When I reached the beach I took the steps down onto the sand and started walking into a fierce southerly headwind. It was relentless and deafening, and the swell was bigger than before. There was little hard sand and I sometimes walked on the dunes; the roots of the grasses made it easy to trip but the sand was firmer. I walked about 4.5 kms before turning off for Wooli town and my car.

The official route requires a 3 kms boat ride from town to the Wooli Wooli River mouth for the crossing and I’d say this river does not look like one to be messed with.

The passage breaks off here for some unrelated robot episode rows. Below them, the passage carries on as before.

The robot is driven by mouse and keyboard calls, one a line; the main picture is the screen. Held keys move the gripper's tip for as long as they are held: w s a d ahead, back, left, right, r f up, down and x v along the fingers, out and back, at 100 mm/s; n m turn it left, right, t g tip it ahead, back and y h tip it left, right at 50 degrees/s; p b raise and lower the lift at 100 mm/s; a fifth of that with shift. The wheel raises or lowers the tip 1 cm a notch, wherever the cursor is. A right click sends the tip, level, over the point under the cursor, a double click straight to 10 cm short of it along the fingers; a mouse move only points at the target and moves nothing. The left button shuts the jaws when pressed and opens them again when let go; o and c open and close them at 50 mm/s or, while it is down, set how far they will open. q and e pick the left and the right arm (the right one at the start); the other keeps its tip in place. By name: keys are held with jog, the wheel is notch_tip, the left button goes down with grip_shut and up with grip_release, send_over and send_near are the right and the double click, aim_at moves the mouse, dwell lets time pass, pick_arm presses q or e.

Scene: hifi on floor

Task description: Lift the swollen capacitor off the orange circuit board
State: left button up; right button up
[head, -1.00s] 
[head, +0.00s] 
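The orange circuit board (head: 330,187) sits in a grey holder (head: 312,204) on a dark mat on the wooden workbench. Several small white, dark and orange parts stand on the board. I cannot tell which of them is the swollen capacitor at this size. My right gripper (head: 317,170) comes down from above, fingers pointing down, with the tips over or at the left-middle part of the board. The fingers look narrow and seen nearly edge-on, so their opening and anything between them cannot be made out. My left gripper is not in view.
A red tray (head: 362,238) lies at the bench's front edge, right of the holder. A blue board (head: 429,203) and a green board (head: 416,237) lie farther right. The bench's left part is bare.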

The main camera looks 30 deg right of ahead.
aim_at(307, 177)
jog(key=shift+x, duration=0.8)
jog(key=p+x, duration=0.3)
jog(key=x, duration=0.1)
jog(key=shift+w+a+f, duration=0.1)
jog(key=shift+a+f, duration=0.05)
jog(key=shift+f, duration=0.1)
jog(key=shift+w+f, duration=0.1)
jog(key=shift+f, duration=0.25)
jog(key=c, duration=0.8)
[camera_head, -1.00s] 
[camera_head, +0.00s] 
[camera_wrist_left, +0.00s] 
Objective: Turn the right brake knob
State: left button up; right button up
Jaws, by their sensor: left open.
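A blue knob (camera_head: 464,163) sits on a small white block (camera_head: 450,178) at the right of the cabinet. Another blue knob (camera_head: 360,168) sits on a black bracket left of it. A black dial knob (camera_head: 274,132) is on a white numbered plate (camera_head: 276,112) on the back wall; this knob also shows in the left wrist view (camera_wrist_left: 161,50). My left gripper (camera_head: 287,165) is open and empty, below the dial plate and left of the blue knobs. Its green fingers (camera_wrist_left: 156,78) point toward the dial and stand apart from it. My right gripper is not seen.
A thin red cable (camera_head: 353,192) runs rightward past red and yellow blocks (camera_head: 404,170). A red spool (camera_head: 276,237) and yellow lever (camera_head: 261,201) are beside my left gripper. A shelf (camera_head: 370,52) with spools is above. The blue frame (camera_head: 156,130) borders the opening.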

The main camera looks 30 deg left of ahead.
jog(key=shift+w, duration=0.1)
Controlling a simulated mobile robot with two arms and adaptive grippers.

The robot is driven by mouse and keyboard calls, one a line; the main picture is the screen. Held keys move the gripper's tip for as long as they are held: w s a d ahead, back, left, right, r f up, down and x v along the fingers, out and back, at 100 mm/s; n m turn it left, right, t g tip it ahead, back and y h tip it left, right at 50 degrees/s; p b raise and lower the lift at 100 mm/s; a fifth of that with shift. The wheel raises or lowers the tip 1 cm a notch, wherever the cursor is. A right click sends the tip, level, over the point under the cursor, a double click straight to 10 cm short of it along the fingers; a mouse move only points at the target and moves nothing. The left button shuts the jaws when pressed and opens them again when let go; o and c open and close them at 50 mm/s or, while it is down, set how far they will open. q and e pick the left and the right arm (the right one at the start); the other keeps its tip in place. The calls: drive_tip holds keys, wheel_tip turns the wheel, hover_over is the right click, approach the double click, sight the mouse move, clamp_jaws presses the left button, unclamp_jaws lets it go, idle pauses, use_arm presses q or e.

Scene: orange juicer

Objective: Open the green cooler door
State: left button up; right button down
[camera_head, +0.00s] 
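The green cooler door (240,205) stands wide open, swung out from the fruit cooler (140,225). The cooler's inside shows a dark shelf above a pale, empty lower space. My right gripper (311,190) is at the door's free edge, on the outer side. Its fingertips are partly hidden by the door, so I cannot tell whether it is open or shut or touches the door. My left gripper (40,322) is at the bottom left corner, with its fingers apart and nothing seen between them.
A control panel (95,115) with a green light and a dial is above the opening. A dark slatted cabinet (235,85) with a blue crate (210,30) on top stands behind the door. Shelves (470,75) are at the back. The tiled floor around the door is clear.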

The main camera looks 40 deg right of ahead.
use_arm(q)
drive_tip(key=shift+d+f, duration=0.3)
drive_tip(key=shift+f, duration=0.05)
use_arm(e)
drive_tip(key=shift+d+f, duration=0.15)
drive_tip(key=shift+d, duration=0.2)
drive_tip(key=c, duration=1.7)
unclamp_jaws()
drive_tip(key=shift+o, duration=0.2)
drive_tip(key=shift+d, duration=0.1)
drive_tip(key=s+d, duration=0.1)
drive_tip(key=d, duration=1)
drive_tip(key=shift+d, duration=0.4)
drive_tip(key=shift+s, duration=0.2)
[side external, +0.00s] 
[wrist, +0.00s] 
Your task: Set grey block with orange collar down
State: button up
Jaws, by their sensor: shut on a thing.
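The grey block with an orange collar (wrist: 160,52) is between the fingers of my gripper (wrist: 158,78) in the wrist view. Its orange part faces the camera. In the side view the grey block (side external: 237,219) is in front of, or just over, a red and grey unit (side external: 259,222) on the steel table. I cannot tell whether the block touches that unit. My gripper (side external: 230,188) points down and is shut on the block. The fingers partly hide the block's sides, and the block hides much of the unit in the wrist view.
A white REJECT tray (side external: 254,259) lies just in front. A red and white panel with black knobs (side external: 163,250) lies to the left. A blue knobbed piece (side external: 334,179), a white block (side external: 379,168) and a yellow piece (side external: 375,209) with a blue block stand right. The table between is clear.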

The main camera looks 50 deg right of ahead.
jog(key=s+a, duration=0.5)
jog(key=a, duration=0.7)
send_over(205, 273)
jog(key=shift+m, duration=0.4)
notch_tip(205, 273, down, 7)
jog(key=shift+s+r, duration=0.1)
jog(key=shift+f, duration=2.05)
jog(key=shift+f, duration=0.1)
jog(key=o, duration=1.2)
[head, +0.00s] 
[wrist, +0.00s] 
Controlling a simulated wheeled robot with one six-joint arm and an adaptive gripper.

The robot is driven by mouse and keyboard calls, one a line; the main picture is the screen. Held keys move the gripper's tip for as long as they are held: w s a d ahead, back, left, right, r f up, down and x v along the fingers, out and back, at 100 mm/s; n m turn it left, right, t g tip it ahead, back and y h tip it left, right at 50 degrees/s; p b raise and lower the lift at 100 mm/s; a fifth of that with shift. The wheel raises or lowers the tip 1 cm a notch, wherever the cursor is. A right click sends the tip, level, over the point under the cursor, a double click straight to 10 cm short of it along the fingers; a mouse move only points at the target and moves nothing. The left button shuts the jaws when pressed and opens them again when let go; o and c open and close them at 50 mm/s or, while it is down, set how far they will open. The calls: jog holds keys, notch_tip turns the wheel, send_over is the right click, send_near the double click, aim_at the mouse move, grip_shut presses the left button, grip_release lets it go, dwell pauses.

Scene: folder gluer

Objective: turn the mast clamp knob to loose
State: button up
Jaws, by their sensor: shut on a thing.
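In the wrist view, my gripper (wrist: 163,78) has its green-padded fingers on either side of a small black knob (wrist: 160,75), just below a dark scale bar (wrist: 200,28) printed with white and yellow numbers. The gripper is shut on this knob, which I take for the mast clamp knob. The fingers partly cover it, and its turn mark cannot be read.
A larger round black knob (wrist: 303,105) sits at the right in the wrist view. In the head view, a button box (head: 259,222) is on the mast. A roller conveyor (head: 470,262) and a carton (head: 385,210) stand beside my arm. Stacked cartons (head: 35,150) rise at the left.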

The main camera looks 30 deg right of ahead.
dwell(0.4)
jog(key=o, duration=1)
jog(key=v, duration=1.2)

18 July 22.3 kms. Last day. I needed to do the far southern section of the trail and this was always going to be the most challenging logistically because the bit of coast between the Wooli Wooli River mouth and the Corindi River mouth at Red Rock is not possible to reach other than by boat (neither boat taxis currently operating) or 4WD. I thought I would see how close I could get to the coast in my car.

The dirt access road turned out not to be too bad except that about 8 kms from the coast there was a diversion and the alternative route was a nasty sandy trail I could not drive. So I parked by the diversion barrier and decided to run to the beach, run along it and then run back to my car. Within 300 metres of starting out on foot I could see the reason for the diversion: a metre of the road had been completely washed away; at least I was able to get around the big hole on foot. I ran on the dirt road through casuarina forest and then across sandy dunes to the beach.

I ran down the beach straight into the wind for a couple of kms to the Corindi River, with a good view of the red rock at Red Rock on the far side and little islands, the Solitary Islands. Then I turned back and ran along the sand with a lovely tailwind the full length of Station Creek Beach, which ends at a lagoon. I had the option of wading across but it looked deep so instead I ran up the side of the lagoon to a campsite and soon rejoined my outward route.

And that’s it. There are two stretches of the full trail that I haven’t done: one is closed and the other is inaccessible so I reckon I have been successful.